Au nord, le chemin fut laissé ouvert aux Ukrainiens jusqu’à la frontière russe (qu’ils ne franchiront jamais, pour ne pas donner à Poutine un prétexte en or pour déclencher une mobilisation générale). La stabilisation du front et son tracé sont donc toujours incertains, et l’oblast de Lugansk, entièrement conquis début juillet par les Russes comme dit plus haut, pourrait vite être menacé.
Comment le front va-t-il évoluer ?
Je dirai un peu plus loin ce que j’en déduis sur les raisons profondes du lancement de la guerre par Poutine en février dernier. Mais avant cela, je vais dire ce qui me semble prévisible sur le cours futur du conflit, territorialement parlant. N’étant pas expert militaire, je vais me contenter de parler de géographie.
D’abord, il me semble acquis que les offensives russes sont terminées depuis juillet dernier, et qu’elles ne reprendront probablement pas avant un moment, et peut-être même plus du tout. Depuis la fin mars, il m’apparaissait évident que les conquêtes par les Russes de Kharkov, Nikolaev ou Odessa étaient illusoires. Mais je m’attendais à ce que, en cohérence avec sa déclaration du 21 février, Poutine veuille au moins prendre la totalité des Oblasts de Lugansk et Donetsk.

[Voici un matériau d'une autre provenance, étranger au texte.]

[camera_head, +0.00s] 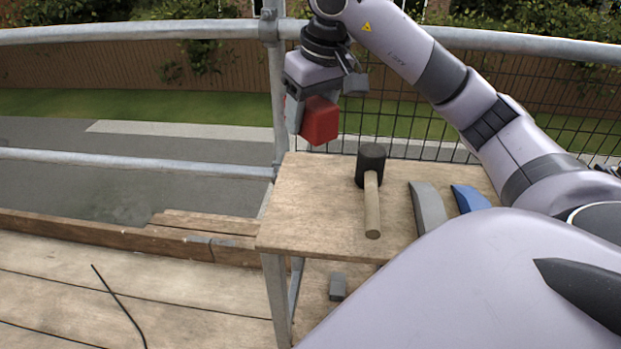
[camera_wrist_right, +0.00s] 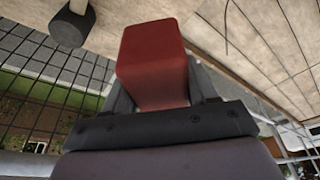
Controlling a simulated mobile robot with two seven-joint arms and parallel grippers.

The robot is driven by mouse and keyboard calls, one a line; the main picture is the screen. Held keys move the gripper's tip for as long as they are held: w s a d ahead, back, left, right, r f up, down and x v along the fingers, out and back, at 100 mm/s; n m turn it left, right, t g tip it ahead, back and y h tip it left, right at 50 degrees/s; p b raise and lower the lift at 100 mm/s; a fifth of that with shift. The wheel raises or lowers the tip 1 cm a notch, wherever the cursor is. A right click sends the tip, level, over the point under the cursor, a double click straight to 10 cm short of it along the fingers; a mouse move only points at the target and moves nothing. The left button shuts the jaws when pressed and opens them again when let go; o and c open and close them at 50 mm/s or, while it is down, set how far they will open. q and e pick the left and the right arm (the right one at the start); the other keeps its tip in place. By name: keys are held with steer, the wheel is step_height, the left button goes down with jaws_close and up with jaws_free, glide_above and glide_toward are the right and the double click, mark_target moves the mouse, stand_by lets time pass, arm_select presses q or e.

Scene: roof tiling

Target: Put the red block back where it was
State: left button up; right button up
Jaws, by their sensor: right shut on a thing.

Dans le rapport de forces actuel, il est évident que les prises de Kramatorsk et Sloviansk (les deux plus importantes villes tenues par les Ukrainiens dans l’oblast de Donetsk), ainsi que des agglomérations plus petites dans le nord-ouest dudit oblast, n’auront jamais lieu. La prise de la ligne Sviersk-Bakmut/Artemovsk n’est pas impossible, et servirait à établir une ligne de front pour protéger Lysychansk et Sievierodonetsk…mais il faudrait déjà que les Russes repoussent les troupes ukrainiennes qui se sont approchées de Lysychansk, et qui ont déjà pris la petite ville de Bilohorivka.
En clair, le mieux qui puisse arriver au camp russe dans la situation d’aujourd’hui, à moyens constants, serait de tout juste conserver ses positions. Et mes propos sont peut-être déjà obsolètes avant même de les publier. Au moment où je parle, ou dans les prochains jours, les Ukrainiens seront peut-être très avancés dans l’Oblast de Lugansk. Atteindront-ils la capitale de la région, qui leur résiste depuis huit ans ? Ce n’est pas impossible, mais la Russie et sa métropole régionale de Rostov-sur-le-Don étant proches, on peut penser que les bastions séparatistes d’avant février 2022 tiendront.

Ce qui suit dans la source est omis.